I have heard a number of sermons about Simon carrying the cross for Christ. Most of them use Simon to illustrate how we as Christians should act. They teach, “See, even Jesus needed help...” Teaching like that is doctrinally unsound. Christ came to carry away our sins (John 1:29), not get halfway there and tell us to come and carry them again! Are we to believe that Christ, God in the flesh, actually needed the help of a mere man to carry out His mission? What kind of God would we serve if He couldn’t even accomplish His own will without the assistance of His creation, the very creation for whom He had come to redeem through His work and sacrifice?! Not one version of the Bible even hints that Christ couldn’t go on. It is man’s assumption and interpretation of the verse that has led us to believe Christ was in a weakened state, but I’m telling you, my Jesus could have carried all three crosses up that mountain (His and those of the thieves). That’s my Jesus!
I think God had something entirely different in mind when He prompted the Roman soldiers to compel Simon to carry the cross for Christ. Simon’s actions were a direct result of compulsion under the law. This is, what I believe to be, the whole point in this short little intermission during the crucifixion and suffering of Christ. God, through Simon, was showing all of us our unwillingness and apparent inability to voluntarily submit to, and fulfill, the letter of the law. Simon, a representation of all mankind, was forced to submit. It wasn’t out of love for Christ or a need to serve that he bore the cross; it was out of duty to the law and fear of punishment.

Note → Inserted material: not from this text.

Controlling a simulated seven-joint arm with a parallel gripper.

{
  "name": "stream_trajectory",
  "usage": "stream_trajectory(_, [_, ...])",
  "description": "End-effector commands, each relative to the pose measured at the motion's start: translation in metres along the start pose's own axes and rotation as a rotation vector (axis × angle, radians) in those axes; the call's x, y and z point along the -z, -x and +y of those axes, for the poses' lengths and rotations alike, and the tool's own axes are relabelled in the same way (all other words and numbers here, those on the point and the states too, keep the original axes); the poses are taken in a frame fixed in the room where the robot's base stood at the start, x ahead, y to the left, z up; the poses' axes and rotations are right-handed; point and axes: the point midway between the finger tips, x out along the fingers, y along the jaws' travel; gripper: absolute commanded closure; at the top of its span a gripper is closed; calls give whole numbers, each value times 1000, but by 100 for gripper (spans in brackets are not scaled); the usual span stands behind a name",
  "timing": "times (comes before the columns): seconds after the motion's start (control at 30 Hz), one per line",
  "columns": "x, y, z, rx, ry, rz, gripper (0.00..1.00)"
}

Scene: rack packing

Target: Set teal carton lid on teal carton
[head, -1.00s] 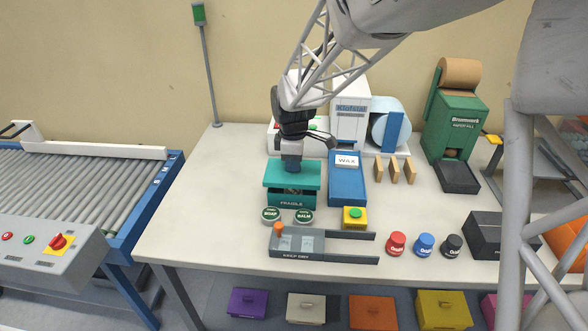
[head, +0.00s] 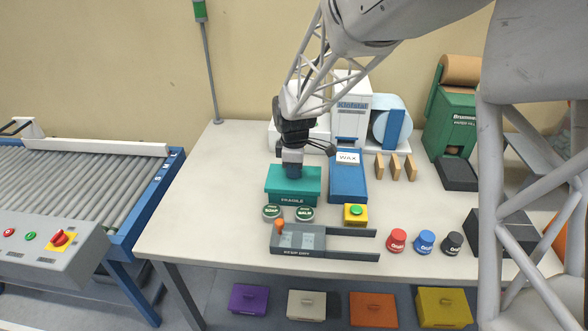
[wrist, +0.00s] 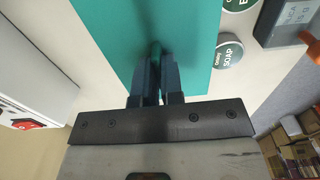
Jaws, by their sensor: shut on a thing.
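The teal carton (head: 291,199) stands on the table with its "FRAGILE" label facing the front. The teal carton lid (head: 308,177) lies level over the carton's top, and no gap shows between them in the head view. In the wrist view the lid (wrist: 120,35) is a broad teal sheet that hides the carton below it. My gripper (head: 292,176) points down above the lid. In the wrist view my gripper (wrist: 154,65) is shut on the lid's raised grip.
A blue tray (head: 348,185) with a "WAX" box stands close right of the carton. Two round tins, soap (head: 272,212) and balm (head: 305,214), sit in front. A button box (head: 355,214) and a grey fixture (head: 298,240) are nearby. The table's left is clear.

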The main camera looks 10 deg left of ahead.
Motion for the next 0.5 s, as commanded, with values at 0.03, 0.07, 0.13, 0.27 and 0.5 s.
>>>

The name Simon means obedience. It was his obedience to Roman law that got Simon a few mentions in the Bible; more importantly, it was Christ’s complete obedience to God’s law that got us into heaven. And here you have the whole point: God doesn’t want fearful service out of duty and compulsion. Instead, He desires a relationship based on freedom (through grace) and love. So He went to the cross for us to remove the need for fear. Now, thanks to Jesus, we have the freedom that God always intended for us. We don’t have to be subject to the “gotta do’s” of the law anymore because we live in an age of “already done” by grace.